Locate and copy each line in the data that contains the word "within".

[Dataset records]
--------
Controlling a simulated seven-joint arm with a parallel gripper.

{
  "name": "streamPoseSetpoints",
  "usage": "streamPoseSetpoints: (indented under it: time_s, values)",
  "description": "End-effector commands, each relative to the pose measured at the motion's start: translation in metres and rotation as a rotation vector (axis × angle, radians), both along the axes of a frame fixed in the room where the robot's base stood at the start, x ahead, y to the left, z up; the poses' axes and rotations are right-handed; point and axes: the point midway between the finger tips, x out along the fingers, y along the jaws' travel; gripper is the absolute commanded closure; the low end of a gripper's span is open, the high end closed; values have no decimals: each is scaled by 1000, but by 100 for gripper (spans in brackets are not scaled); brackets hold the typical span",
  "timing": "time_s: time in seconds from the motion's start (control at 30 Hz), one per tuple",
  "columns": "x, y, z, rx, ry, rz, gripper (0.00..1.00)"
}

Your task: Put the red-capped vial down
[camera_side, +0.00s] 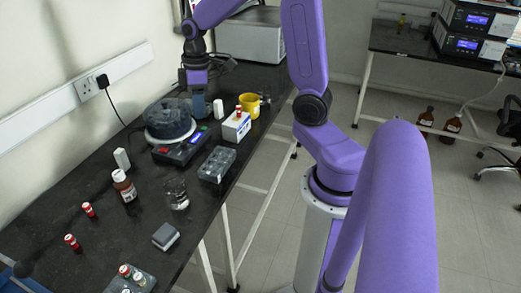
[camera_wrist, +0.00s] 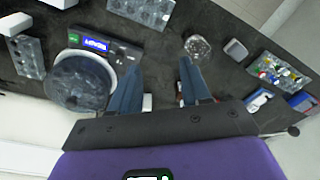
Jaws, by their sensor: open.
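Several red-capped vials show in the side view, and I cannot tell which one the task means. One vial (camera_side: 88,209) and another vial (camera_side: 72,241) stand apart on the bench at the lower left. More sit in a rack (camera_side: 146,286) at the bottom. A small red-topped item (camera_side: 238,111) shows at the white box.
The centrifuge (camera_side: 168,119) stands mid-bench, with a grey rack (camera_side: 217,164), a white box (camera_side: 235,127) and a yellow mug (camera_side: 250,104) near it. A brown bottle (camera_side: 125,187), a glass beaker (camera_side: 177,193) and a grey block (camera_side: 166,236) stand nearer. Bench between them is bare.

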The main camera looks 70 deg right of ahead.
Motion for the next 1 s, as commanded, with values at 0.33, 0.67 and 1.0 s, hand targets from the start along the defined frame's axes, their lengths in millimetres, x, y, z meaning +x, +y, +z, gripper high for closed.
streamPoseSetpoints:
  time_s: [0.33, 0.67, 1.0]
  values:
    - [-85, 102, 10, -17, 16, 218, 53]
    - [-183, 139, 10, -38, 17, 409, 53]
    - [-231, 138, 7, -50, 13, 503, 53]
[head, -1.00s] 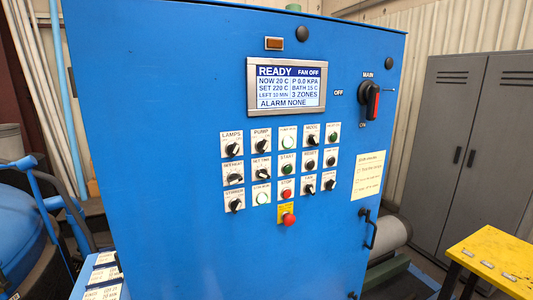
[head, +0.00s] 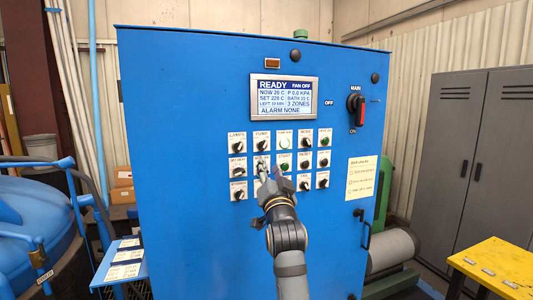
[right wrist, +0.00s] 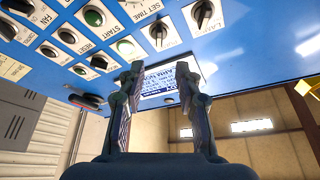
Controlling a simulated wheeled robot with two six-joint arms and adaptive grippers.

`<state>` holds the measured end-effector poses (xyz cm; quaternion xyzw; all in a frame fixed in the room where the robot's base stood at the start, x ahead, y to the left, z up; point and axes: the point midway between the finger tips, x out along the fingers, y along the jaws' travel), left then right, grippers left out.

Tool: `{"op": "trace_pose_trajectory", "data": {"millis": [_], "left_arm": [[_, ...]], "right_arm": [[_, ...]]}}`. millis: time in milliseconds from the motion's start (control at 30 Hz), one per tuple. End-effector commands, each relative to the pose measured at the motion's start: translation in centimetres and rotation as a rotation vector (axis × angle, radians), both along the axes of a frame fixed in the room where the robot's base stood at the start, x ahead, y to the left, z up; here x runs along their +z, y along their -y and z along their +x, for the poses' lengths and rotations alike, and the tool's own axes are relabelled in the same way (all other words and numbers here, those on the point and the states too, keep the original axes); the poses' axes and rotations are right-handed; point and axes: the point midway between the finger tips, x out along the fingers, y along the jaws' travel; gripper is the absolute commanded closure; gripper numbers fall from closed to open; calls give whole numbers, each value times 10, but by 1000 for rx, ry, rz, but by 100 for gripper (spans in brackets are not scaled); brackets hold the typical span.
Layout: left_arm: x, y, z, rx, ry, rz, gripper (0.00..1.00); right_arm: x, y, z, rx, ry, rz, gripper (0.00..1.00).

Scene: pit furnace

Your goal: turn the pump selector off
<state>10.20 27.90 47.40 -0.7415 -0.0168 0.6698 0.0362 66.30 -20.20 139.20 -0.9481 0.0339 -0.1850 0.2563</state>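The pump selector (head: 262,145) is a black rotary knob on a white plate, second in the top row of the blue cabinet's panel. What looks like the same knob shows upside down in the right wrist view (right wrist: 159,32), beyond the gap between the fingers. Its exact setting is too small to read. My right gripper (head: 264,168) is in front of the panel, with its tips just below the pump plate in the picture. In the right wrist view its two fingers (right wrist: 157,80) stand apart with nothing between them. My left gripper is out of view.
Other knobs and buttons crowd around, including the lamps knob (head: 237,146) and a green lamp (head: 284,143). The display (head: 285,97) reads READY and FAN OFF. The main switch (head: 357,105) is at the right. A yellow table (head: 495,265) stands at lower right.

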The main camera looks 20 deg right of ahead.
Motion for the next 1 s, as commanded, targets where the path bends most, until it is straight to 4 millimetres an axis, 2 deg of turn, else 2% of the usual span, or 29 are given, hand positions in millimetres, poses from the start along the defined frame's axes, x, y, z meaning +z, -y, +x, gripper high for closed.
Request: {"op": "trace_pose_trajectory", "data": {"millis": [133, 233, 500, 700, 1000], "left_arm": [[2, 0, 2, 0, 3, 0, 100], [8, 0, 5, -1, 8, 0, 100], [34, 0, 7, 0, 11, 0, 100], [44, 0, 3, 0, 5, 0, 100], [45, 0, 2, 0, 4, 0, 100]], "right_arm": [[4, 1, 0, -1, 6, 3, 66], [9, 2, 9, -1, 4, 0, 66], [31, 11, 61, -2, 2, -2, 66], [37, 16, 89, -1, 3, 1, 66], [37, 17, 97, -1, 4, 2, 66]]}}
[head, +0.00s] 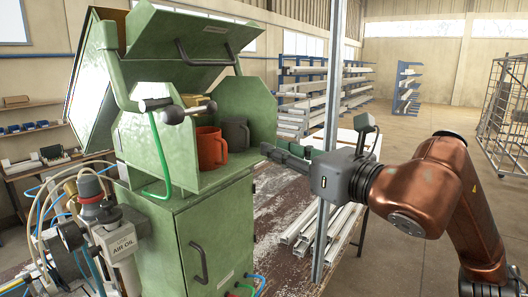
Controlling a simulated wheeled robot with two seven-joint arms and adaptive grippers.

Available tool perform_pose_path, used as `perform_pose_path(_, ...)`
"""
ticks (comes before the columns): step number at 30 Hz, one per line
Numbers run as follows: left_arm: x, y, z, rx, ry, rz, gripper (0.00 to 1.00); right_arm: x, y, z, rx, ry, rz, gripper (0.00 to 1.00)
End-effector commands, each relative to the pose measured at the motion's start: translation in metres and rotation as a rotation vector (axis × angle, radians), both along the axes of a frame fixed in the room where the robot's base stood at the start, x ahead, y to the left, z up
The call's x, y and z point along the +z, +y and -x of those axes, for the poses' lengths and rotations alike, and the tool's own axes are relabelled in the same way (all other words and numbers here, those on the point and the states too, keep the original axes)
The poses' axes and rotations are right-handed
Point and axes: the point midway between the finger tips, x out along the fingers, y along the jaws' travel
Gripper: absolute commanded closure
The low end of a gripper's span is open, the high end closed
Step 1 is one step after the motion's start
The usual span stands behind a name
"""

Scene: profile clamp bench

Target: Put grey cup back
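The grey cup (235,134) stands upright inside the open compartment of the green cabinet (222,232), at its right side. An orange cup (211,148) stands just left of it and nearer to me. My right gripper (272,153) reaches in from the right, its fingers pointing left toward the compartment. Its fingertips are to the right of the grey cup and appear apart from it. The fingers overlap in this view, so their opening is unclear. I see nothing held in them. My left gripper is not in view.
The cabinet's green lid (180,38) is raised above the compartment. A bar with dark knobs (172,115) crosses its front left. Hoses and an air-oil unit (122,244) crowd the lower left.

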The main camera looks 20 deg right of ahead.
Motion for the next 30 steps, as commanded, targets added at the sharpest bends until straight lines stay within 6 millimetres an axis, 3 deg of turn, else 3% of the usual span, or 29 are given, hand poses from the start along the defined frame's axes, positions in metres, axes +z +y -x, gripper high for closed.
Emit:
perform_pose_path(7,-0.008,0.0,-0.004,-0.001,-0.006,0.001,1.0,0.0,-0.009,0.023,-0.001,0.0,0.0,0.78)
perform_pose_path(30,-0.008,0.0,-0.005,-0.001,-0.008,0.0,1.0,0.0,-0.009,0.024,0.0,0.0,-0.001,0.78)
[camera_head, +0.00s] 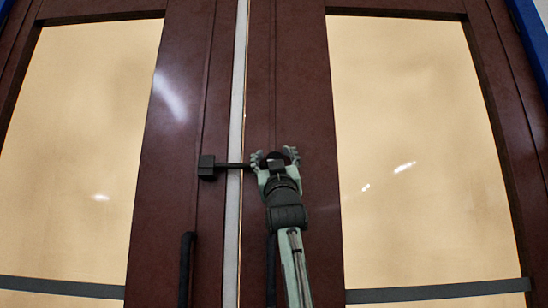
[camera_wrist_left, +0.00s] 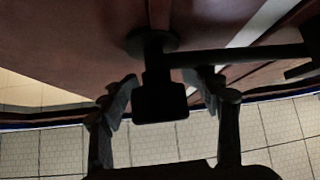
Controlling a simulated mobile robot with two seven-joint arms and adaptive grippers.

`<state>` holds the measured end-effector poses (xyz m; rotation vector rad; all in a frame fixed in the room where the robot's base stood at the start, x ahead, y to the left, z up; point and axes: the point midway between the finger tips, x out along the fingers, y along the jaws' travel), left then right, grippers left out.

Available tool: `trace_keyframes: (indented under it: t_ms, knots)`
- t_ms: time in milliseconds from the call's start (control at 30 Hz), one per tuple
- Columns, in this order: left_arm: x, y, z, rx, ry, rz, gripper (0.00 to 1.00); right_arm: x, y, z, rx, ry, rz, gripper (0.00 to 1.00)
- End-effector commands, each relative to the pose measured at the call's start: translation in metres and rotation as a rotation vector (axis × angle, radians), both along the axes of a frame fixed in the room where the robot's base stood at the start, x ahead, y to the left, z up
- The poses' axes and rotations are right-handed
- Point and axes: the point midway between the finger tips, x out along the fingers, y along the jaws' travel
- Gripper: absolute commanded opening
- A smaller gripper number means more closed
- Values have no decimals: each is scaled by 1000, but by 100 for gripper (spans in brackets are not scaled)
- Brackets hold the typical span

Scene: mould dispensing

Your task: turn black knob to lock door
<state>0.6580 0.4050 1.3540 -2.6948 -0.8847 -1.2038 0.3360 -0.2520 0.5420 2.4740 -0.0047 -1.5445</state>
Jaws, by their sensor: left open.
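The black knob (camera_wrist_left: 160,100) sits on the dark red-brown door (camera_wrist_left: 75,45), with a round base behind it. In the left wrist view it stands between the two fingers of my left gripper (camera_wrist_left: 165,88), which is open around it. I cannot tell whether either finger touches it. In the head view my left gripper (camera_head: 276,157) covers most of the knob. A black bar (camera_head: 231,165) runs sideways from the knob across the gap between the doors to a black block (camera_head: 207,167) on the left door (camera_head: 160,140). My right gripper is not in view.
Two black vertical handles stand below the bar: the left one (camera_head: 186,268) is clear, the right one (camera_head: 271,265) is partly behind my arm. Cream panels (camera_head: 80,130) fill both doors. A tiled floor (camera_wrist_left: 265,125) shows in the left wrist view.

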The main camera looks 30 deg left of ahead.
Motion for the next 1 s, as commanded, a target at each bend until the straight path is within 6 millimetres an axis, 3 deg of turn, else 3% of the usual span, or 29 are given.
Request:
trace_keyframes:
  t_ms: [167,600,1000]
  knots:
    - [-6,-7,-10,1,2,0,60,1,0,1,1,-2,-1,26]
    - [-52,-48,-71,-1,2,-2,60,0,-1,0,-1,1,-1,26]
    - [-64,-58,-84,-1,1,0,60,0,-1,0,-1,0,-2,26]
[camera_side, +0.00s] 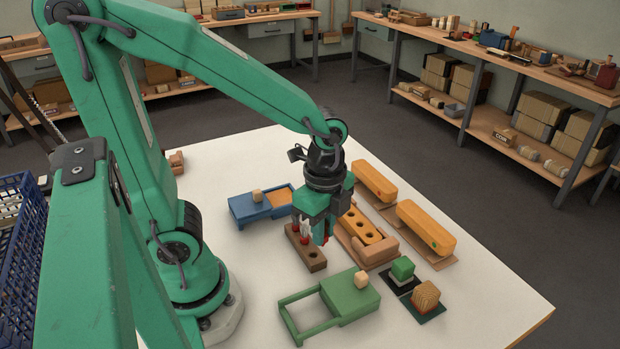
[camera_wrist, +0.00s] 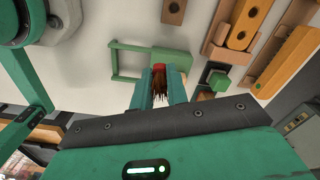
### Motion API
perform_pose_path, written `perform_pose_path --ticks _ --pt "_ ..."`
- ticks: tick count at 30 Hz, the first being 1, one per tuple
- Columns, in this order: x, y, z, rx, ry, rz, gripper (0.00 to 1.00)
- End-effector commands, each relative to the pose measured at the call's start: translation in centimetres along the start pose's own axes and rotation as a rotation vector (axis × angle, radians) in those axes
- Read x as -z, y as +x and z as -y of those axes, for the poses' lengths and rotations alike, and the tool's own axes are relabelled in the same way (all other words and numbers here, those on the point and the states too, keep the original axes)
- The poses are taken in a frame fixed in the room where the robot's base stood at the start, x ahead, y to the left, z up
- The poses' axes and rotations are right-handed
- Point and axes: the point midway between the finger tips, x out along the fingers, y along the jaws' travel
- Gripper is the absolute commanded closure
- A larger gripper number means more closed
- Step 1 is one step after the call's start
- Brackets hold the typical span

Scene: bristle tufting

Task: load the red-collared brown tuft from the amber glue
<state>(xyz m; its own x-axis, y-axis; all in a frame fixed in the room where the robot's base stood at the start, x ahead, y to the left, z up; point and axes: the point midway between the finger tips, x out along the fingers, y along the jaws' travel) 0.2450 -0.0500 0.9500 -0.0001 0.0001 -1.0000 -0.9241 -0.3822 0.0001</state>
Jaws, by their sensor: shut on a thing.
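My gripper (camera_side: 318,238) hangs over the middle of the white table, fingers pointing down. In the wrist view its two green fingers (camera_wrist: 161,88) are shut on a brown tuft (camera_wrist: 160,85) with a red collar (camera_wrist: 160,67). Bristles show between the fingers. A blue box (camera_side: 248,211) has an open tray with an amber surface (camera_side: 284,197), perhaps the glue. The gripper is clear to the right of it.
An orange block with holes (camera_side: 358,224) stands behind the gripper, beside a tan block (camera_side: 372,251). Two rounded orange bodies (camera_side: 375,182) lie farther back. A green box (camera_side: 352,296) with an open frame is in front. A green cube (camera_side: 402,268) and bristle block (camera_side: 426,296) sit right.

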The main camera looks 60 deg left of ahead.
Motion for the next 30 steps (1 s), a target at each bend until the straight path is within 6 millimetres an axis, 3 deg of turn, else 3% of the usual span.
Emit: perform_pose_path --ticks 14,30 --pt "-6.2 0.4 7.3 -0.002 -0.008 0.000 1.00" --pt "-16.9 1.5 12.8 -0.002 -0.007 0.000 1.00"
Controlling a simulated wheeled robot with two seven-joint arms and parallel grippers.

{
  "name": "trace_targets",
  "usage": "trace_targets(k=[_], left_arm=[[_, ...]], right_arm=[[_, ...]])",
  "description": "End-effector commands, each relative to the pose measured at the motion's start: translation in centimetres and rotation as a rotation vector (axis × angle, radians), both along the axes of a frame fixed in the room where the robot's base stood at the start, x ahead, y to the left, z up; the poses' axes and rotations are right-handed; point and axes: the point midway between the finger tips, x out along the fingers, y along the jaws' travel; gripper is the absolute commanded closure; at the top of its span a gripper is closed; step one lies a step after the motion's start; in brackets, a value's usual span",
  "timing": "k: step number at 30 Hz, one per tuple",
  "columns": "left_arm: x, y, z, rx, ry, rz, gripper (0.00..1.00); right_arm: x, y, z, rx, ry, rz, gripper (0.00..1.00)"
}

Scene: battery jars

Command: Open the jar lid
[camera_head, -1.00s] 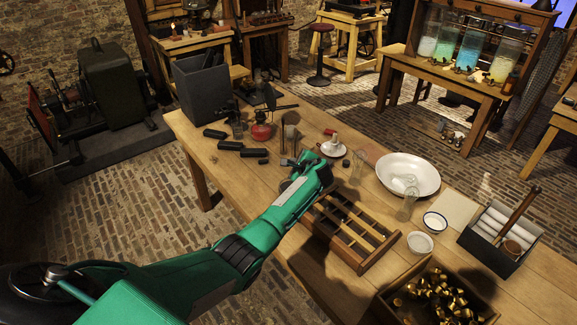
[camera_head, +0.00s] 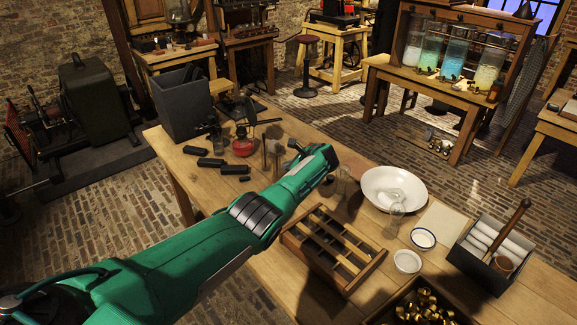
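My left gripper (camera_head: 318,156) is at the end of the green arm, low over the middle of the workbench (camera_head: 215,190). Its fingers are too small and dark to tell if they are open or shut, or whether they hold anything. Clear glass vessels stand just right of it (camera_head: 343,182) and by the white bowl (camera_head: 396,215). No separate jar lid can be made out; the gripper and forearm hide part of the bench. Tall glass jars with pale, teal, blue and yellowish contents (camera_head: 455,54) stand on a far table. My right gripper is not in view.
A slatted wooden rack (camera_head: 333,250) lies under the forearm. A red lamp-like vessel (camera_head: 243,146), black cylinders (camera_head: 211,162) and a dark bin (camera_head: 182,105) are left. A wide white bowl (camera_head: 370,200), small bowls (camera_head: 407,261) and a grey box (camera_head: 470,262) are right.

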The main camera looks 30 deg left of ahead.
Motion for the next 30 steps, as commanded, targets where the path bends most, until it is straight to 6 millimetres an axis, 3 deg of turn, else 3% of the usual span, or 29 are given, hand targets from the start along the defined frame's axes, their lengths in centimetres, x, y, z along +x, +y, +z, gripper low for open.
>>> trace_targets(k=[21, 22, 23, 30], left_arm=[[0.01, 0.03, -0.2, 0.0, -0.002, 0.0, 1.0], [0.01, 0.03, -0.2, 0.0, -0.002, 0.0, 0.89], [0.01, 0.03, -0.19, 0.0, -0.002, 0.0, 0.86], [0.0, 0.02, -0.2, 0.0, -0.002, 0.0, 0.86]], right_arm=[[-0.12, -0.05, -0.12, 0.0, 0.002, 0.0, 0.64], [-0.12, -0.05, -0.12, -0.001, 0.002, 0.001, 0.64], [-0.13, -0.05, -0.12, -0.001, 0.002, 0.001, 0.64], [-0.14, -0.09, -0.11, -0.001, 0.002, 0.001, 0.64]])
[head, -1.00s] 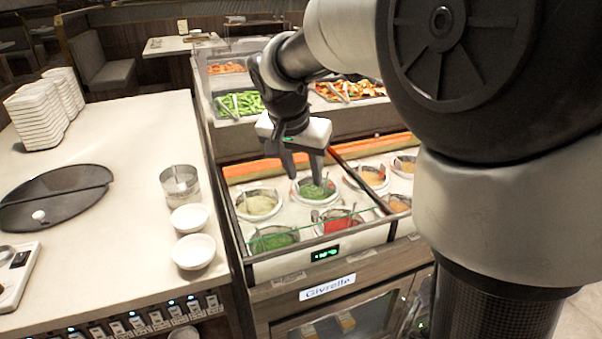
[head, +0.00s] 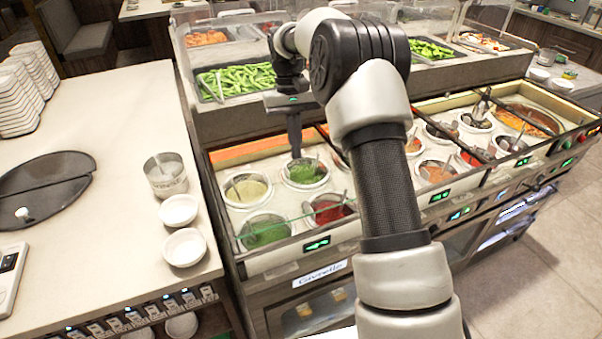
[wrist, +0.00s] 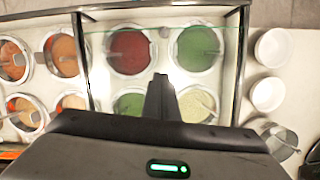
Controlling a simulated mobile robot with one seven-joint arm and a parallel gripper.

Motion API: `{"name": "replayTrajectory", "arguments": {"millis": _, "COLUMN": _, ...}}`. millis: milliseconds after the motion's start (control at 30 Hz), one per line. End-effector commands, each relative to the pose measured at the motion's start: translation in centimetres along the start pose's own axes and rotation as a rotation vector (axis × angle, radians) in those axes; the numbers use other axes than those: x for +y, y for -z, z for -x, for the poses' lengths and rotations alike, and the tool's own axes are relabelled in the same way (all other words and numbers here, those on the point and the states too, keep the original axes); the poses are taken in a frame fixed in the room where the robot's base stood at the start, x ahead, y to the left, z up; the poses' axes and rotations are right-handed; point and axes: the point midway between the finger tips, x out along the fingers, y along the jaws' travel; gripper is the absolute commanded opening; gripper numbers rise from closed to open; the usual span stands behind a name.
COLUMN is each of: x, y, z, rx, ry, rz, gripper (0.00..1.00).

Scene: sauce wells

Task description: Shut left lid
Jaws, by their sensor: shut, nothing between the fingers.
--------
*Answer for the task*.
Motion for the next 30 steps, as commanded, targets added at the sharpest bends until straight lines stay within 6 millimetres an axis, 3 deg of turn, else 3% of the usual span, or 29 are given, hand poses from the start along the defined frame's axes, positions in metres, axes +z +y -x, gripper high for closed.
Motion for the next 1 s, as commanded, a target at each bend until the straight path is within 6 millimetres an axis, 3 deg of turn, else 3% of the usual span, or 29 are given.
Motion for the next 30 steps (1 s), a target at each bend until the straight path is within 6 millimetres an axis, 3 deg of turn, else 3% of the usual span.

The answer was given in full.